- Manipulation episode records -
◆ ◆ ◆ ◆ ◆
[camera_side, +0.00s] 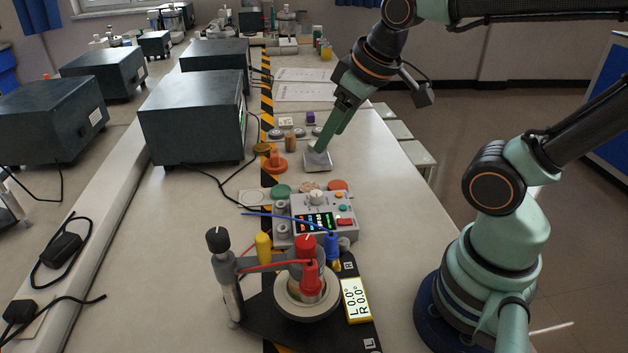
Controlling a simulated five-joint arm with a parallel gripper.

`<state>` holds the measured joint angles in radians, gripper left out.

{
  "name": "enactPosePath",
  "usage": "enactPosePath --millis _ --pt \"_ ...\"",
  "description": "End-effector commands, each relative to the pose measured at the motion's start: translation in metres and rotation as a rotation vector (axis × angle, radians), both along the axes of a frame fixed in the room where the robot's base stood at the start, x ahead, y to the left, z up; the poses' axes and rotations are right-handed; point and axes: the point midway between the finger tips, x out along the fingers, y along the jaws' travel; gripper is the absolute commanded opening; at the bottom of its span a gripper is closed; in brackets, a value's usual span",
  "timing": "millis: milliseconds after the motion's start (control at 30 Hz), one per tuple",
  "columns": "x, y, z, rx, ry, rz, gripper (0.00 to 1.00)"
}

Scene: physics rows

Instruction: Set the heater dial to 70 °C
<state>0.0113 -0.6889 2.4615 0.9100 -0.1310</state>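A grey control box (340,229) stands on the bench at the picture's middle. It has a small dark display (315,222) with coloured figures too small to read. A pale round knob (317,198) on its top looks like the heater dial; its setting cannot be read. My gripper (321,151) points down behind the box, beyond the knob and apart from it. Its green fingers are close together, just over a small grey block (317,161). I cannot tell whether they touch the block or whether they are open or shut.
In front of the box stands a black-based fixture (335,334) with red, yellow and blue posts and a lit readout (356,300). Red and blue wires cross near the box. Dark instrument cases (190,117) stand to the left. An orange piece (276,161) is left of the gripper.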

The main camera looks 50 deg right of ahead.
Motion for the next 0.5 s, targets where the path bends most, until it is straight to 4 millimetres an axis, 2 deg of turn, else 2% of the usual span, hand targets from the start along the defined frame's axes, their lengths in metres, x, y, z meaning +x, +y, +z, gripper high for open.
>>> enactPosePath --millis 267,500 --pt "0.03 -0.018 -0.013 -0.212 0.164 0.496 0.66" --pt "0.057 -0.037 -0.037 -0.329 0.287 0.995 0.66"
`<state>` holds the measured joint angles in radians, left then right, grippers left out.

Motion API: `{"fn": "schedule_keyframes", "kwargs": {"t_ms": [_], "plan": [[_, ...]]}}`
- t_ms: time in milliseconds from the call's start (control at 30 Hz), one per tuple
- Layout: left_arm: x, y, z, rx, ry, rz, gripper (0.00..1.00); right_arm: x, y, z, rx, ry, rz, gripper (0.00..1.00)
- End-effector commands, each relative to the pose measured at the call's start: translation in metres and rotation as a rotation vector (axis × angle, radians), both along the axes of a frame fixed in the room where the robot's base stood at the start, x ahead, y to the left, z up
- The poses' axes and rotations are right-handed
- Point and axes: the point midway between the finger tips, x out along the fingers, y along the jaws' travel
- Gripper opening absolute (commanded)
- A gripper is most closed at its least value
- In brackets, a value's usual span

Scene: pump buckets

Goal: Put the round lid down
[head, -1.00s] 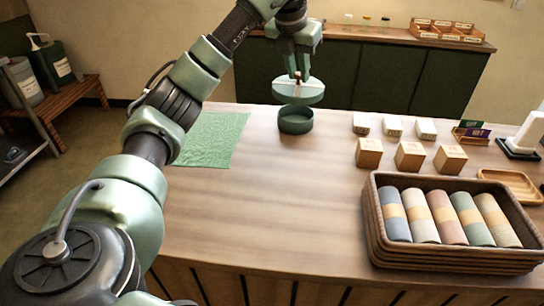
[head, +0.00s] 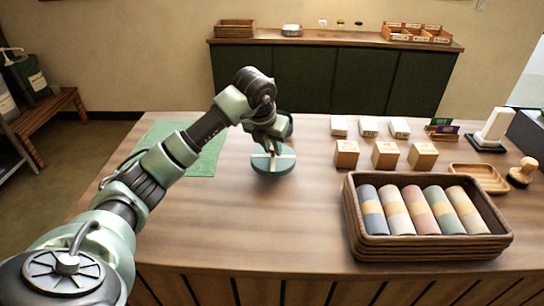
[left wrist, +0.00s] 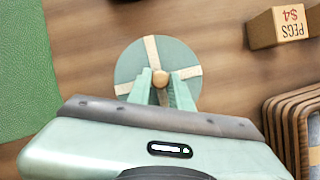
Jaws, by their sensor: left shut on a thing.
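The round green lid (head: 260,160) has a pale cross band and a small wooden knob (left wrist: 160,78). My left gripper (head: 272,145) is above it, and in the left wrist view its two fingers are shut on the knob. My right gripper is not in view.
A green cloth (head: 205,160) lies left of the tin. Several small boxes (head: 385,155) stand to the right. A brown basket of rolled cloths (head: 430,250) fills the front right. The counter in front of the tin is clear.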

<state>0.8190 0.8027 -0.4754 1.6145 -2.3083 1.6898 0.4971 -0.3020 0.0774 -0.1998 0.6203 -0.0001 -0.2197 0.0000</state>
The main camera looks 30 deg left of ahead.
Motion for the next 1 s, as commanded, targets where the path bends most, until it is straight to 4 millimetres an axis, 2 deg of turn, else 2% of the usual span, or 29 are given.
◆ ◆ ◆ ◆ ◆
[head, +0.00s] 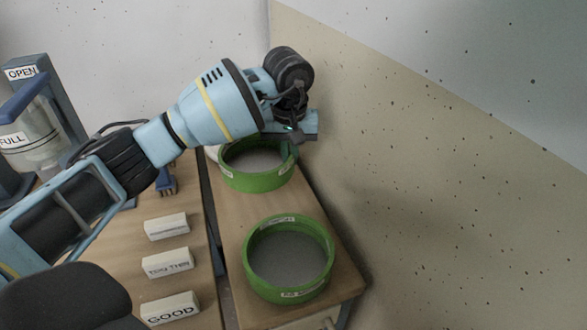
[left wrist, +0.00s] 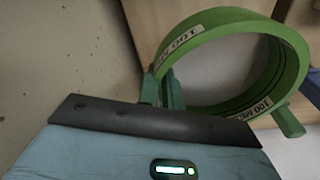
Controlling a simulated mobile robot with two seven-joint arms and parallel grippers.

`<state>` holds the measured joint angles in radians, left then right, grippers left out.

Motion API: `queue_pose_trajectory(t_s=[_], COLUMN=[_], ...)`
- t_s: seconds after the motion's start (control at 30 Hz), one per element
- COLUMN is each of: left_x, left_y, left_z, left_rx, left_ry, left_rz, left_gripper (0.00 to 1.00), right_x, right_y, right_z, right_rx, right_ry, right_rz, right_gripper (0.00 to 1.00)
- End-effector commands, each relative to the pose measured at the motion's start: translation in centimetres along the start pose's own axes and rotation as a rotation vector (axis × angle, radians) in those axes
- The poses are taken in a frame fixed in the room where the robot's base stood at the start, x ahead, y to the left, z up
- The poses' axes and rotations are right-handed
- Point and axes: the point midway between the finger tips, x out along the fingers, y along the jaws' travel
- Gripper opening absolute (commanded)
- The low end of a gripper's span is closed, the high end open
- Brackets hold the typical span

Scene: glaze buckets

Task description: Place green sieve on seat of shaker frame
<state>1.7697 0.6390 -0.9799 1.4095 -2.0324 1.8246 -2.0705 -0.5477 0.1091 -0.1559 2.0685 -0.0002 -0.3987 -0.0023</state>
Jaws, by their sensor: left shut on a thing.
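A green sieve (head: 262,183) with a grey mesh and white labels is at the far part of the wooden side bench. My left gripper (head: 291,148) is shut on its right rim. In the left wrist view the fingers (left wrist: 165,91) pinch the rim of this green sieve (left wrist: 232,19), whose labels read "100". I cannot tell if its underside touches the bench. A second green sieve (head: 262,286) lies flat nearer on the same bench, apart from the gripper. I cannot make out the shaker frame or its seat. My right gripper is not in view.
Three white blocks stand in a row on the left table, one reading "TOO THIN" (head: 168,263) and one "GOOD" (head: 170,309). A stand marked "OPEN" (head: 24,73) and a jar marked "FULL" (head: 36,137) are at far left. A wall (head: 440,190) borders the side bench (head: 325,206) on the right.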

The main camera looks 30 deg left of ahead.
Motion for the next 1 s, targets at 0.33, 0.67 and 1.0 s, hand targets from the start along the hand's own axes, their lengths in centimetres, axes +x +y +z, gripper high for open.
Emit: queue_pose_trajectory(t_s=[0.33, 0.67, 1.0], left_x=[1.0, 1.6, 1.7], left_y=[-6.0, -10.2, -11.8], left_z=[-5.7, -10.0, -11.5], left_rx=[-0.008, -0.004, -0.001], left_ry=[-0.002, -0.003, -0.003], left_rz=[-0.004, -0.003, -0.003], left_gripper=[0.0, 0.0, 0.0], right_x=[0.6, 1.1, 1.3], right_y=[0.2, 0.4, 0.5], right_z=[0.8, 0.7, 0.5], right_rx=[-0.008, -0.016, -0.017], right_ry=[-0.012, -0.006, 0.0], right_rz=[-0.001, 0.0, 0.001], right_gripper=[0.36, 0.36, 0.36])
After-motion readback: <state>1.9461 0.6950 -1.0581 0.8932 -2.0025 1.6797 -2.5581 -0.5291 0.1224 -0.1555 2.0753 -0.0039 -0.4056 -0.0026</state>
◆ ◆ ◆ ◆ ◆
- TASK DESCRIPTION -
From the data above, copy out every line with the string "buckets" in it.

- RESPONSE BELOW -
Scene: pump buckets
Scene: glaze buckets

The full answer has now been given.